Minimum Wage Increases and Individual Employment Trajectories
Ekaterina Jardim et al.
NBER Working Paper, October 2018

Abstract:

Using administrative employment data from the state of Washington, we use short-duration longitudinal panels to study the impact of Seattle’s minimum wage ordinance on individuals employed in low-wage jobs immediately before a wage increase. We draw counterfactual observations using nearest-neighbor matching and derive effect estimates by comparing the “treated” cohort to a placebo cohort drawn from earlier data. We attribute significant hourly wage increases and hours reductions to the policy. On net, the minimum wage increase from $9.47 to as much as $13 per hour raised earnings by an average of $8-$12 per week. The entirety of these gains accrued to workers with above-median experience at baseline; less-experienced workers saw no significant change to weekly pay. Approximately one-quarter of the earnings gains can be attributed to experienced workers making up for lost hours in Seattle with work outside the city limits. We associate the minimum wage ordinance with an 8% reduction in job turnover rates as well as a significant reduction in the rate of new entries into the workforce.

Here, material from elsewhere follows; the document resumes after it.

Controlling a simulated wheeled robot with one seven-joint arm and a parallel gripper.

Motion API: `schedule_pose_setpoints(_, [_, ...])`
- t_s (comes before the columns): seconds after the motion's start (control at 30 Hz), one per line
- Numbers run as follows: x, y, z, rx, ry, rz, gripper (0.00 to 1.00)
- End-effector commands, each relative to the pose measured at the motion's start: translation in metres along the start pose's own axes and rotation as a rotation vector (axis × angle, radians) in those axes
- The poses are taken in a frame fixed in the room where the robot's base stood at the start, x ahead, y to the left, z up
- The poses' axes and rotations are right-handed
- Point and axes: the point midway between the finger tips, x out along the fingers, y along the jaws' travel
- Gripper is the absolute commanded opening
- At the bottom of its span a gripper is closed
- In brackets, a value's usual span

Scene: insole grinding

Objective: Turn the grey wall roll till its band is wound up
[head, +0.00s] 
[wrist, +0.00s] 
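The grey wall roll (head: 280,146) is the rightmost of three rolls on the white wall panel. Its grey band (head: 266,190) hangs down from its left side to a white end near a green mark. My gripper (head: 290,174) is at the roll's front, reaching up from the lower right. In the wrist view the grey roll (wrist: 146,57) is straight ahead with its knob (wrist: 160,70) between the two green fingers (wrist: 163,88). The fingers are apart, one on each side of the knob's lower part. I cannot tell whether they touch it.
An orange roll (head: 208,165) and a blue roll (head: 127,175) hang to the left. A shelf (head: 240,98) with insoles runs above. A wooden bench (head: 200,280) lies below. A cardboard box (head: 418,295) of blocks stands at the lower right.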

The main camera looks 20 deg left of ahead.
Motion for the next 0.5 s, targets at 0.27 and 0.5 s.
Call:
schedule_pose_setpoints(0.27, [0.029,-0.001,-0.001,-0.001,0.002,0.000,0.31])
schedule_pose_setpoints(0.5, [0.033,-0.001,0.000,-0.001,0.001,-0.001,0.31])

The Value of Working Conditions in the United States and Implications for the Structure of Wages
Nicole Maestas et al.
NBER Working Paper, October 2018

Abstract:

This paper documents variation in working conditions among workers in the United States, presents new estimates of how workers value these conditions, and assesses the impact of working conditions on estimates of the wage structure and inequality. We use evidence from a series of stated-preference experiments to estimate workers’ willingness-to-pay for a broad set of job characteristics, which we validate with actual job choices. We find that working conditions vary substantially across workers, play a significant role in job choice decisions, and are central components of the compensation received by workers. Preferences vary by demographic groups and throughout the wage distribution. We find that accounting for differences in preferences for working conditions often exacerbates wage differentials by race, age, and education, and intensifies measures of wage inequality.


Infrastructure investments and entrepreneurial dynamism in the U.S.
Daniel Bennett
Journal of Business Venturing, forthcoming

Abstract:

Investments in physical infrastructure induce environmental changes that serve both an enabling and disabling function, potentially acting to simultaneously stimulate new business establishment and provoke exit by some incumbent establishments. The opening of a new establishment results in the creation of jobs that did not previously exist. Similarly, the closing of an establishment results in the permanent loss of jobs. I develop a theoretical model that depicts this external enabler/disabler process and test the model's predictions empirically tested using annual state-level data spanning the period 1993-2015. The results from dynamic panel system GMM estimation suggest that public and private infrastructure investments exert opposite effects on dynamism. Whereas private infrastructure investment is positively and significantly associated with the creation of businesses and jobs, public infrastructure investments are associated with the destruction of businesses and jobs. These results point to private infrastructure investment serving primarily an entrepreneurial enabler role and public infrastructure investment an entrepreneurial disabler role.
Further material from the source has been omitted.